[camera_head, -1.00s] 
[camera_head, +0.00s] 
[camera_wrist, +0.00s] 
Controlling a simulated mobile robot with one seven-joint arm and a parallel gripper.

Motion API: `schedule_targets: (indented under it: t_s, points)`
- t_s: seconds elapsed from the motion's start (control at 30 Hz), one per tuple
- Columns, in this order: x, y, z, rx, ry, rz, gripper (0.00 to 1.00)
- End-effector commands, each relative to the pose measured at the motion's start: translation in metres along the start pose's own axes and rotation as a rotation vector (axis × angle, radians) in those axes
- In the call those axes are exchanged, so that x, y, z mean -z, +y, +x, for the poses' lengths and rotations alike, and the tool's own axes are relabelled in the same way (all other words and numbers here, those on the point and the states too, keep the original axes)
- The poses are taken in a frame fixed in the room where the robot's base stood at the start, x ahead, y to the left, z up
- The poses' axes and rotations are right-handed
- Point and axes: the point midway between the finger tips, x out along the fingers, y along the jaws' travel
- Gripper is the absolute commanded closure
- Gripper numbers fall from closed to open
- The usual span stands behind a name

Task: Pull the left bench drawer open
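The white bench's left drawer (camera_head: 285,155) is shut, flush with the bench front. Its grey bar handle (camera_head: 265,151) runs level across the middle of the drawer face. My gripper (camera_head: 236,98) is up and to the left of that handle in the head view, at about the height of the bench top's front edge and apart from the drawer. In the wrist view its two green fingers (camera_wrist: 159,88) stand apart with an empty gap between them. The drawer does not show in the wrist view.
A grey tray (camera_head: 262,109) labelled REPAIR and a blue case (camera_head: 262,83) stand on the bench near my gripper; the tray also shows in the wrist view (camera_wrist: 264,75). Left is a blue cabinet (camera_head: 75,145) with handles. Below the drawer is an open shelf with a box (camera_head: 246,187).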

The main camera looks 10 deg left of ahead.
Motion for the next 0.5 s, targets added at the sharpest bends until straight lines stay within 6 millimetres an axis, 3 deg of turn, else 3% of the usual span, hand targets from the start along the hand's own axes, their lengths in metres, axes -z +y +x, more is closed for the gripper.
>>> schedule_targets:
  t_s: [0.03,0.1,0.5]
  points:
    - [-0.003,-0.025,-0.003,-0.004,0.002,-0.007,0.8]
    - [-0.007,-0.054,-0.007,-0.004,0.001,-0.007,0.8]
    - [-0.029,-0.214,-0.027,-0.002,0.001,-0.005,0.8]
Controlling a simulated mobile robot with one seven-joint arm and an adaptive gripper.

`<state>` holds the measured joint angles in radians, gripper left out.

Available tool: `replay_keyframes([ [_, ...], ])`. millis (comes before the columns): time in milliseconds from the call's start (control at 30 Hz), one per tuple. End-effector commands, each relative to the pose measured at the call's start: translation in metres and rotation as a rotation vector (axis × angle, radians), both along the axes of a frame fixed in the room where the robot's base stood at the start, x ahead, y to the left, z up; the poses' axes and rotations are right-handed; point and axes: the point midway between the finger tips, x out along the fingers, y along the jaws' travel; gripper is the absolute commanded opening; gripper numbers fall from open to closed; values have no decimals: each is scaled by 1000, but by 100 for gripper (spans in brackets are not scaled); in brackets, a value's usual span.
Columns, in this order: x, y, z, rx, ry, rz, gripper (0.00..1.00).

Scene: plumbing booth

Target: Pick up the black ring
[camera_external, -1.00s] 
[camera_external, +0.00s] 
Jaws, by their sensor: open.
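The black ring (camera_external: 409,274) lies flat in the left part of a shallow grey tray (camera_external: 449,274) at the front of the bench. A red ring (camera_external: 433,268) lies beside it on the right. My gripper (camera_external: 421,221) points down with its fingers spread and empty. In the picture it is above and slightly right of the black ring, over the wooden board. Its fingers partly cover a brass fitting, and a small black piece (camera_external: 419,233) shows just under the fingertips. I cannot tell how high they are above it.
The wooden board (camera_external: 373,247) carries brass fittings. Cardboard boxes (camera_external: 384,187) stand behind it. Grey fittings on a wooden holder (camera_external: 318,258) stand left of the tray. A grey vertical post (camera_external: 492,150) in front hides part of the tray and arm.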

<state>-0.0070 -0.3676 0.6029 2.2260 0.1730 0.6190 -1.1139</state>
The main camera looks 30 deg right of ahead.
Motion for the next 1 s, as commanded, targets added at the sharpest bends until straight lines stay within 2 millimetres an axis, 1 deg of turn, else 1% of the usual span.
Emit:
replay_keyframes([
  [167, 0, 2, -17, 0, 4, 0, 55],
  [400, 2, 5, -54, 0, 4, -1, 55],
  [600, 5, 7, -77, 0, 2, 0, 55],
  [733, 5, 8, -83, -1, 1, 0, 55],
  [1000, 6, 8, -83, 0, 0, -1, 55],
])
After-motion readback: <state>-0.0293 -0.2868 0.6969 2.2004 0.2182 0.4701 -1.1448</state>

....................

- **Task to complete**:
Exact output of every entry is required.

- **Problem solution**:
[camera_head, -1.00s] 
[camera_head, +0.00s] 
[camera_wrist, +0.00s] 
Controlling a simulated mobile robot with one seven-joint arm and a parallel gripper.

Motion API: `schedule_targets: (indented under it: t_s, points)`
- t_s: seconds elapsed from the motion's start (control at 30 Hz), one per tuple
- Columns, in this order: x, y, z, rx, ry, rz, gripper (0.00 to 1.00)
- End-effector commands, each relative to the pose measured at the motion's start: translation in metres along the start pose's own axes and rotation as a rotation vector (axis × angle, radians) in those axes
- In the call those axes are exchanged, so that x, y, z mean -z, +y, +x, for the poses' lengths and rotations alike, and the tool's own axes are relabelled in the same way (all other words and numbers here, those on the point and the states too, keep the original axes)
- The poses are taken in a frame fixed in the room where the robot's base stood at the start, x ahead, y to the left, z up
- The poses' axes and rotations are right-handed
- Point and axes: the point midway between the finger tips, x out along the fingers, y along the jaws' travel
- Gripper is the absolute commanded closure
- Gripper numbers fall from closed to open
- The usual span stands behind a name

Task: Pull the left bench drawer open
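The white bench's left drawer (camera_head: 285,155) is shut, flush with the bench front. Its grey bar handle (camera_head: 265,151) runs level across the middle of the drawer face. My gripper (camera_head: 236,98) is up and to the left of that handle in the head view, at about the height of the bench top's front edge and apart from the drawer. In the wrist view its two green fingers (camera_wrist: 159,88) stand apart with an empty gap between them. The drawer does not show in the wrist view.
A grey tray (camera_head: 262,109) labelled REPAIR and a blue case (camera_head: 262,83) stand on the bench near my gripper; the tray also shows in the wrist view (camera_wrist: 264,75). Left is a blue cabinet (camera_head: 75,145) with handles. Below the drawer is an open shelf with a box (camera_head: 246,187).

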The main camera looks 10 deg left of ahead.
Motion for the next 0.5 s, targets added at the sharpest bends until straight lines stay within 6 millimetres an axis, 3 deg of turn, else 3% of the usual span, hand targets from the start along the hand's own axes, their lengths in metres, axes -z +y +x, more is closed for the gripper.
>>> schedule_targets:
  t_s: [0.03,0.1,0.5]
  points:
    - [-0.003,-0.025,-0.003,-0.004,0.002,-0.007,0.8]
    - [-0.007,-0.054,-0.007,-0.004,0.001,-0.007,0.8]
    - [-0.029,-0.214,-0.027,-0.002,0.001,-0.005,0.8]
Controlling a simulated mobile robot with one seven-joint arm and an adaptive gripper.

`<state>` holds the measured joint angles in radians, gripper left out.

Available tool: `replay_keyframes([ [_, ...], ])`. millis (comes before the columns): time in milliseconds from the call's start (control at 30 Hz), one per tuple. End-effector commands, each relative to the pose measured at the call's start: translation in metres and rotation as a rotation vector (axis × angle, radians), both along the axes of a frame fixed in the room where the robot's base stood at the start, x ahead, y to the left, z up; the poses' axes and rotations are right-handed; point and axes: the point midway between the finger tips, x out along the fingers, y along the jaws' travel; gripper is the absolute commanded opening; gripper numbers fall from open to closed; values have no decimals: each is scaled by 1000, but by 100 for gripper (spans in brackets are not scaled); in brackets, a value's usual span.
Columns, in this order: x, y, z, rx, ry, rz, gripper (0.00..1.00).

Scene: plumbing booth

Target: Pick up the black ring
[camera_external, -1.00s] 
[camera_external, +0.00s] 
Jaws, by their sensor: open.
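The black ring (camera_external: 409,274) lies flat in the left part of a shallow grey tray (camera_external: 449,274) at the front of the bench. A red ring (camera_external: 433,268) lies beside it on the right. My gripper (camera_external: 421,221) points down with its fingers spread and empty. In the picture it is above and slightly right of the black ring, over the wooden board. Its fingers partly cover a brass fitting, and a small black piece (camera_external: 419,233) shows just under the fingertips. I cannot tell how high they are above it.
The wooden board (camera_external: 373,247) carries brass fittings. Cardboard boxes (camera_external: 384,187) stand behind it. Grey fittings on a wooden holder (camera_external: 318,258) stand left of the tray. A grey vertical post (camera_external: 492,150) in front hides part of the tray and arm.

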<state>-0.0070 -0.3676 0.6029 2.2260 0.1730 0.6190 -1.1139</state>
The main camera looks 30 deg right of ahead.
Motion for the next 1 s, as commanded, targets added at the sharpest bends until straight lines stay within 2 millimetres an axis, 1 deg of turn, else 1% of the usual span.
Emit:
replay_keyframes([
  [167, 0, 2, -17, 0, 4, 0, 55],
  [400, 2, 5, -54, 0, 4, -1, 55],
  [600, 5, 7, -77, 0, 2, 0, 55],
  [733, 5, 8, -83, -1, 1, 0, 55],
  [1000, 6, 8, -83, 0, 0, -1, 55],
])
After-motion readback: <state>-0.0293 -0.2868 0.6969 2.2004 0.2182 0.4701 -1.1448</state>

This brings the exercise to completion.